What is asked – Pictures stay out. Extract the lines below from the first one through the line with "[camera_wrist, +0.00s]", both included.
— begin —
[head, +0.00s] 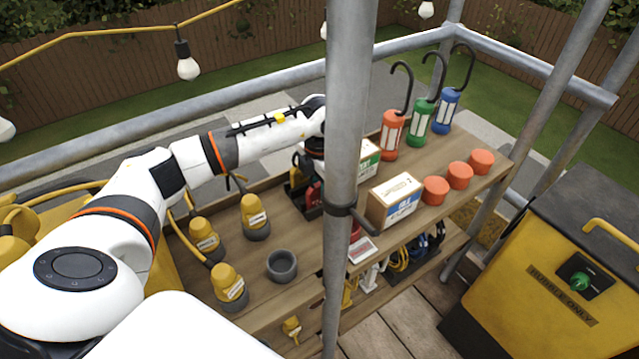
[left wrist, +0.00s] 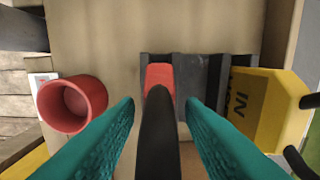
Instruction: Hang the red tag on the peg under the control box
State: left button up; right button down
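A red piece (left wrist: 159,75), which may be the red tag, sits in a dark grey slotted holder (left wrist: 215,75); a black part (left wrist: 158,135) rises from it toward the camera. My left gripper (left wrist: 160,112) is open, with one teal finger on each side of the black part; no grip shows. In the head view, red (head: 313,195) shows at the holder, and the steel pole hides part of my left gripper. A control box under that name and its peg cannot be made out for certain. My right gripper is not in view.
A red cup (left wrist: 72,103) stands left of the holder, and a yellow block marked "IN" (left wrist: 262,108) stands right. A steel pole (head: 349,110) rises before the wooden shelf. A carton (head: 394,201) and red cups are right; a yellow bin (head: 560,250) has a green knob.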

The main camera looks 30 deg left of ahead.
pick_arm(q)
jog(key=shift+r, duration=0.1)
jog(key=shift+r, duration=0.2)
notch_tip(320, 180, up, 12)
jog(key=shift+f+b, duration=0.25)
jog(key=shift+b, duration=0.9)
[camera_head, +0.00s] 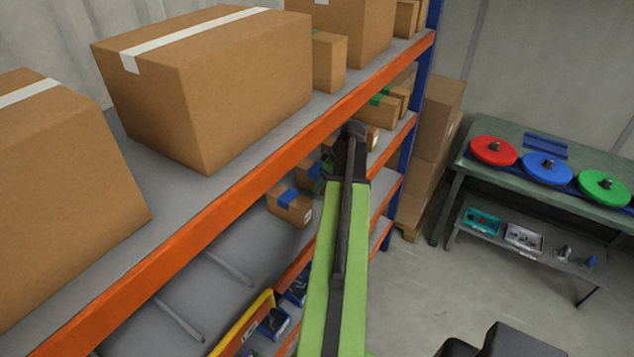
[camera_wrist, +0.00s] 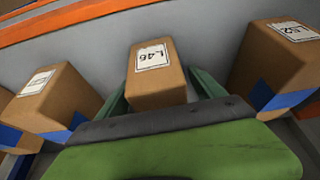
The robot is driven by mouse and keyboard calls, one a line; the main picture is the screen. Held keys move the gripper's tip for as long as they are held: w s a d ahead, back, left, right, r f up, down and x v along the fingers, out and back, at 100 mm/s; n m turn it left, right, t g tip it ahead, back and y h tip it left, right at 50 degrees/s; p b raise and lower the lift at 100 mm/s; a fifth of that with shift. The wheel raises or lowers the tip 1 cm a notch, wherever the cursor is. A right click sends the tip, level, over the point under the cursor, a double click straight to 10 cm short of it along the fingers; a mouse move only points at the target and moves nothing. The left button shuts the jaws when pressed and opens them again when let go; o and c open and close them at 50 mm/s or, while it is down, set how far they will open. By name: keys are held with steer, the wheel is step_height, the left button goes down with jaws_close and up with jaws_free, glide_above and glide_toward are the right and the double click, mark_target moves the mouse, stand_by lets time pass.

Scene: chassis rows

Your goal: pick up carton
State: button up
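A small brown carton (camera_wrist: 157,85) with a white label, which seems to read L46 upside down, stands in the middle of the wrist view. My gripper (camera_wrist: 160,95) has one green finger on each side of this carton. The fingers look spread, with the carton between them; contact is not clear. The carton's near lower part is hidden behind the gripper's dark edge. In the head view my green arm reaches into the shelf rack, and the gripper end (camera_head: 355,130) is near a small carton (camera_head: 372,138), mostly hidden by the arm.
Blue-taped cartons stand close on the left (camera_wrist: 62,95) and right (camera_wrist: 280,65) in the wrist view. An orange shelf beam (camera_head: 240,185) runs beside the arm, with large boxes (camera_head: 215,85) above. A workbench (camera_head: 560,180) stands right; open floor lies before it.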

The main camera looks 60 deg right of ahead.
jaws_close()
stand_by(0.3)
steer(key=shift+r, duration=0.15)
— end —
Answer for this exercise –
[head, +0.00s] 
[left wrist, +0.00s] 
Instruction: Hang the red tag on the peg under the control box
State: left button up; right button down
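A red piece (left wrist: 159,75), which may be the red tag, sits in a dark grey slotted holder (left wrist: 215,75); a black part (left wrist: 158,135) rises from it toward the camera. My left gripper (left wrist: 160,112) is open, with one teal finger on each side of the black part; no grip shows. In the head view, red (head: 313,195) shows at the holder, and the steel pole hides part of my left gripper. A control box under that name and its peg cannot be made out for certain. My right gripper is not in view.
A red cup (left wrist: 72,103) stands left of the holder, and a yellow block marked "IN" (left wrist: 262,108) stands right. A steel pole (head: 349,110) rises before the wooden shelf. A carton (head: 394,201) and red cups are right; a yellow bin (head: 560,250) has a green knob.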

The main camera looks 30 deg left of ahead.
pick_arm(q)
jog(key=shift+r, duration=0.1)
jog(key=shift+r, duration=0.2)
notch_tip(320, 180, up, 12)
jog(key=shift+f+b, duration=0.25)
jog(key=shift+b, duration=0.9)
[camera_head, +0.00s] 
[camera_wrist, +0.00s] 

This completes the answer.